> _Recorded information_
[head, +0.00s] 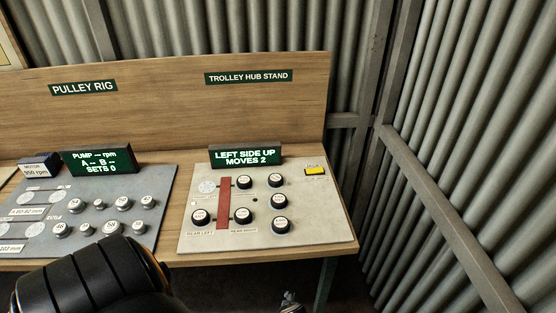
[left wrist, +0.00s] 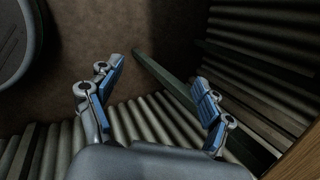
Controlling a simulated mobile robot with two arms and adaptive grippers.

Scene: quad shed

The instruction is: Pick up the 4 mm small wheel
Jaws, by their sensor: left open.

> _The problem_
Return the full material word for word. Do not include the pictures.

> _Written answer_
[head, +0.00s] 
[left wrist, +0.00s] 
Controlling a simulated mobile robot with two arms and adaptive grippers.

Scene: quad shed

The instruction is: Pick up the 4 mm small wheel
Jaws, by their sensor: left open.

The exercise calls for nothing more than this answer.